DATA PROVIDED
[start]
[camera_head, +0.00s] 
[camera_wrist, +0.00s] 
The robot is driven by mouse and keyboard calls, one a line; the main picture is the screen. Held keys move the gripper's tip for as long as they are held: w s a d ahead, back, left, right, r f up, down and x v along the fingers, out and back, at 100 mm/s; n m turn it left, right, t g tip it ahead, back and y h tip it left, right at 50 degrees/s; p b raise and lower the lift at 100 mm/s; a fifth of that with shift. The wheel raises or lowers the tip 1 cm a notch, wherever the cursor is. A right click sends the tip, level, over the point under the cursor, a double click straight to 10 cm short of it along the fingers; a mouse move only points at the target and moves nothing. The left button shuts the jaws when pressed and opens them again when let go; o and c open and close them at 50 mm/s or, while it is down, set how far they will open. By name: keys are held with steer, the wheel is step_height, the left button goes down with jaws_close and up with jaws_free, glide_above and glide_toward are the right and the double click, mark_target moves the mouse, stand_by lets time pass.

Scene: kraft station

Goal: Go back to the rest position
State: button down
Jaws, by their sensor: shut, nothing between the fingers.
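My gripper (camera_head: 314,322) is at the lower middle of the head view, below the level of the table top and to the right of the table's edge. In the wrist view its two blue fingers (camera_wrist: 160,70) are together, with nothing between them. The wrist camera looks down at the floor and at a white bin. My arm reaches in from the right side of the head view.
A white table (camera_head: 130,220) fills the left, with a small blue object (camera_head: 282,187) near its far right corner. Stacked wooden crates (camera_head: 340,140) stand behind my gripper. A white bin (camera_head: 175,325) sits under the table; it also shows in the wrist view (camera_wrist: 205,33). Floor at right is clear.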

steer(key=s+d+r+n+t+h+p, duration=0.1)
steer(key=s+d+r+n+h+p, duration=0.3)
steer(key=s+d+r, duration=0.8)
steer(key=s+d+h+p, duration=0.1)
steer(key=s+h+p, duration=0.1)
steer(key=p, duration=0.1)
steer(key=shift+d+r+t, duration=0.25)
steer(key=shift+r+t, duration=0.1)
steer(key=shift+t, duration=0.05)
[end]
PROBLEM TO WORK ON
Write down every line of the data above that includes the string "button".

IN RESPONSE
The robot is driven by mouse and keyboard calls, one a line; the main picture is the screen. Held keys move the gripper's tip for as long as they are held: w s a d ahead, back, left, right, r f up, down and x v along the fingers, out and back, at 100 mm/s; n m turn it left, right, t g tip it ahead, back and y h tip it left, right at 50 degrees/s; p b raise and lower the lift at 100 mm/s; a fifth of that with shift. The wheel raises or lowers the tip 1 cm a notch, wherever the cursor is. A right click sends the tip, level, over the point under the cursor, a double click straight to 10 cm short of it along the fingers; a mouse move only points at the target and moves nothing. The left button shuts the jaws when pressed and opens them again when let go; o and c open and close them at 50 mm/s or, while it is down, set how far they will open. By name: keys are held with steer, the wheel is step_height, the left button goes down with jaws_close and up with jaws_free, glide_above and glide_toward are the right and the double click, mark_target moves the mouse, stand_by lets time pass.
State: button down

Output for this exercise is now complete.